Ten nieco arogancki tytuł felietonu przyszedł mi do głowy, gdy przypomniałem sobie hasło wyborcze Billa Clintona. Przed laty kandydat na prezydenta USA, Bill Clinton prowadził kampanię wyborczą pod hasłem „ It’s the economy, stupid”, co w luźnym tłumaczeniu oznacza „ Liczy się tylko gospodarka, głupcze”. Dzisiaj mam wrażenie, że rozpoczyna się nowa era, której hasło przewodnia brzmi „ Potrzeby, głupcze”. Moje potrzeby są szybciej zaspokajane, niż bym sobie tego życzył.

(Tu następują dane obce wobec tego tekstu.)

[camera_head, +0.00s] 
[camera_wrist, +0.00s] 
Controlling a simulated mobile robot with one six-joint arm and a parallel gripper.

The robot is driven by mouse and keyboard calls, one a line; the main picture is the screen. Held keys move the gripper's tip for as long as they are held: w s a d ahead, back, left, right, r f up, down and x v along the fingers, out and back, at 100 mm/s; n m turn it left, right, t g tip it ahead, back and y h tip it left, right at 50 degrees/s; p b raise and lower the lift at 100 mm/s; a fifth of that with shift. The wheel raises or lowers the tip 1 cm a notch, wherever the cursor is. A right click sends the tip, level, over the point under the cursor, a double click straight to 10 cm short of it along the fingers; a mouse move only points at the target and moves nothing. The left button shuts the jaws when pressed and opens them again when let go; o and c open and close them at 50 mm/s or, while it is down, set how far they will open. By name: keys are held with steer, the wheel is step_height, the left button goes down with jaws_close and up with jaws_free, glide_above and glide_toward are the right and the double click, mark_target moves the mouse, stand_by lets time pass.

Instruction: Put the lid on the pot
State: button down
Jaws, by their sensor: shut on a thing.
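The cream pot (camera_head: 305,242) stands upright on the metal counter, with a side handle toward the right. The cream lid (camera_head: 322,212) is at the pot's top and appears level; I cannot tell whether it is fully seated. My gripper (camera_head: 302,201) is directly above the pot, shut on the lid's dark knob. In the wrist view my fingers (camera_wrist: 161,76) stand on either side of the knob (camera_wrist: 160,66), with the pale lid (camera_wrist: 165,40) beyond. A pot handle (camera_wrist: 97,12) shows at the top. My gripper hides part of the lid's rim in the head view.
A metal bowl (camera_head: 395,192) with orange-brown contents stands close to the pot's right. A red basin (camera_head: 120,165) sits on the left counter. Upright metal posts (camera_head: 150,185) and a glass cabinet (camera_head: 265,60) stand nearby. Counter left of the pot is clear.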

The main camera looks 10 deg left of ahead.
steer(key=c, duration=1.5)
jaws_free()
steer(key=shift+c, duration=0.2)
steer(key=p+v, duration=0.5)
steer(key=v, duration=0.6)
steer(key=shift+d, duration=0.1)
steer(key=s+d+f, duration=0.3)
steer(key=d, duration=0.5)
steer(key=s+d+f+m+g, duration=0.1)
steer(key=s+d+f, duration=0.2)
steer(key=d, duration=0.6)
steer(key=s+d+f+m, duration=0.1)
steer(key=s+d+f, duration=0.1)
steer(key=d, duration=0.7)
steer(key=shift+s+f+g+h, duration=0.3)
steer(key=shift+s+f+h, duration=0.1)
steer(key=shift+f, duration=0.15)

Pamiętam swój pierwszy telefon Maxon – był wielkości cegły, bardzo szybko się przegrzewał i trzeba było trzymać go już po kilku minutach używając rękawiczki. Potem pojawiły się mniejsze i bardziej poręczne modele. Nie tak dawno świat zawojowały smartfony, co podobno potrafiły wszystko. Tworzono kolejne aplikacje mobilne. Ilość funkcji rosła w postępie geometrycznym. W telefon wbudowano aparat fotograficzny, dyktafon i diabli wiedzą co jeszcze.

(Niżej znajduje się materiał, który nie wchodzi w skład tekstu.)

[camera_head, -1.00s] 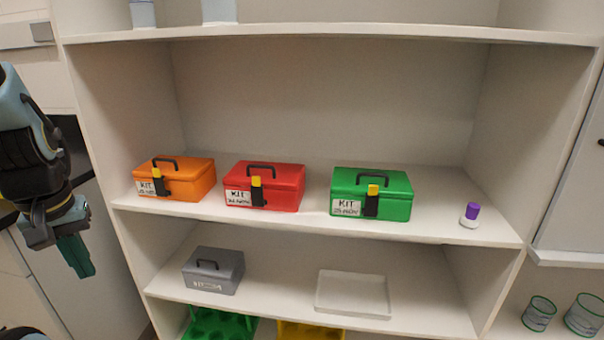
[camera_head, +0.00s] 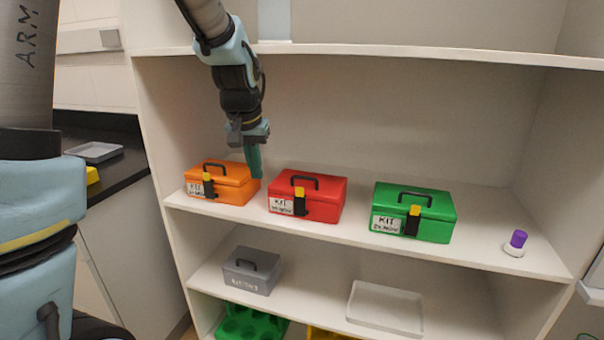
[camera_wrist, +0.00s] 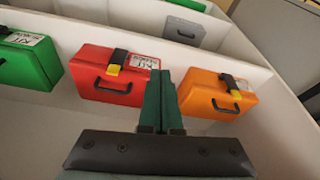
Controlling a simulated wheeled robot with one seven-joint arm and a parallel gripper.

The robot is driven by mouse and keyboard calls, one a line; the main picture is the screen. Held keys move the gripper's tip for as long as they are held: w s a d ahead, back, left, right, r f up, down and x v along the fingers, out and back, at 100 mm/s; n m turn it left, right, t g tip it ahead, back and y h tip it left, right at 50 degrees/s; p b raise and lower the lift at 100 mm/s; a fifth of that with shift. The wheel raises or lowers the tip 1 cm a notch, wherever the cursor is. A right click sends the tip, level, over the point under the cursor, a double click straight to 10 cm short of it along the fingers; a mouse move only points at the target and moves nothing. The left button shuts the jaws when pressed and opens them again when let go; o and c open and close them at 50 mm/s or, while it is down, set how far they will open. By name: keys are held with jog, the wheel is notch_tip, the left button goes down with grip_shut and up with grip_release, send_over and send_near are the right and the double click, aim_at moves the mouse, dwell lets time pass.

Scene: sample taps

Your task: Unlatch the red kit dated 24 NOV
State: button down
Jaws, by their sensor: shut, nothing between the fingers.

Już nawet przy kolacji w gronie brydżowym, nie rozmawiamy ze sobą – wszyscy intensywnie pracują używając telefony. Odbierają i wysyłają emaile, smsy, zdjęcia robione na bieżąco. W ten sposób niepostrzeżenie, życie towarzyskie przeniosło się do sieci.
Czy takie były nasze rzeczywiste potrzeby – ośmielam się wątpić.

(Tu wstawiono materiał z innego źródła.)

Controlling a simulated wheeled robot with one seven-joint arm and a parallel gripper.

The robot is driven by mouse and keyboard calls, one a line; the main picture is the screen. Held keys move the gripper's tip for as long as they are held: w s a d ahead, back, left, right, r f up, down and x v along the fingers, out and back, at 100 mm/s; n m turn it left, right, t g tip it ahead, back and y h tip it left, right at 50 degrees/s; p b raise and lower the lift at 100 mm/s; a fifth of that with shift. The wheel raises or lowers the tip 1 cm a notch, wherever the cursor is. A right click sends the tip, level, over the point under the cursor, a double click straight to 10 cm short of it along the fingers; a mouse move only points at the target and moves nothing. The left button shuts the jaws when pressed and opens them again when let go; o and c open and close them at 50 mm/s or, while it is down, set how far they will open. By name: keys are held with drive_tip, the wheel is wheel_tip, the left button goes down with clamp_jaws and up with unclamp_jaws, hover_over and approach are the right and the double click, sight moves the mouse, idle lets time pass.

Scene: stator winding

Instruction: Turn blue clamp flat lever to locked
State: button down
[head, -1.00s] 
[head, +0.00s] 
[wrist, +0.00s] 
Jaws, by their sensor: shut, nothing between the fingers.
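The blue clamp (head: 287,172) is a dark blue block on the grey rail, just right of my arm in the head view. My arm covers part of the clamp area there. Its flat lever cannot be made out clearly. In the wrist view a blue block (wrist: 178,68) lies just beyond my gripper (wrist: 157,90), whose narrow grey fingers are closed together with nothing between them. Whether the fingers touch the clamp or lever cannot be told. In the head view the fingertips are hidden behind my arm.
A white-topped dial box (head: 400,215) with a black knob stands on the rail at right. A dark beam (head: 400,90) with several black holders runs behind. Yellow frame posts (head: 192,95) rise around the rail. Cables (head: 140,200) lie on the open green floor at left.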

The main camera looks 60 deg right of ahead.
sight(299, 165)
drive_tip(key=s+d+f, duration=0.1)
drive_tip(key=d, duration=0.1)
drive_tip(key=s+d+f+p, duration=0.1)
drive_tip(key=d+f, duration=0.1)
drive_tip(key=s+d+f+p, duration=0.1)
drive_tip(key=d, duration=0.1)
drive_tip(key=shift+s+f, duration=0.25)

Nazywanie potrzeb staje się sztuką. Dzisiaj nie mam szans na świadome ograniczenie ilości funkcji w gadżetach, które mnie otaczają. Ja chcę mieć telefon tylko do rozmów telefonicznych. Okazuje się, że nie można kupić telefonu bez aparatu fotograficznego – takich prymitywnych już nie produkują.
Potrzeby, głupcze – nawet najbardziej wyrafinowane.
Nowe telewizory posiadają wbudowany mikrofon pozwalający na sterowanie nimi komendami głosowymi. Technologicznie jesteśmy w stanie kontrole nad ruchem pojazdów na drogach powierzyć maszynom. Samochód bez kierowcy i kierownicy to nie fantazja, ale rzeczywistość. Niedługo do naszych domów wkroczą roboty.
Posprzątają, ugotują obiad, zaopiekują się dziećmi. Potrzeby odgrywają kluczową rolę w relacjach międzyludzkich.
Rozpoznanie ich u siebie i współmałżonka jest kluczem do harmonijnej współpracy. Im więcej wspólnych potrzeb, tym bardziej udany związek. Podobnie się dzieje w negocjacjach – respektowanie potrzeb obu stron pozwala na ustalenie obustronnie pożądanego rozwiązania.
Od wieków wciągamy Boga w nasze potrzeby, prosząc Go w zasadzie o wszystko. O zdrowie, pieniądze, powodzenie w życiu, miłość, przyjaźń, zaspokojenie naszych emocji. Na ile skutecznie, to jest już sprawa każdego człowieka.
Zalewa nas codziennie potok informacji. Potrzebujemy tylko niektórych z nich. Jak przeprowadzić selekcję, wybrać te istotne i przydatne. Przyznaję, że odczuwam potrzebę współpracy ze specjalistą od researchingu. Zawód brokera informacji będzie coraz bardziej atrakcyjny. Wyszukiwanie i obrabianie informacji, tak aby końcowy produkt zawierał tylko istotne fakty, dane to wcale nie łatwa praca. Wymaga kompleksowej wiedzy w wielu dziedzinach.
Nasze potrzeby ewoluują, co sprawia sporo kłopotów producentom wszystkiego, którzy muszą odgadywać, wyprzedzać, a nawet starać się kształtować ich zmiany.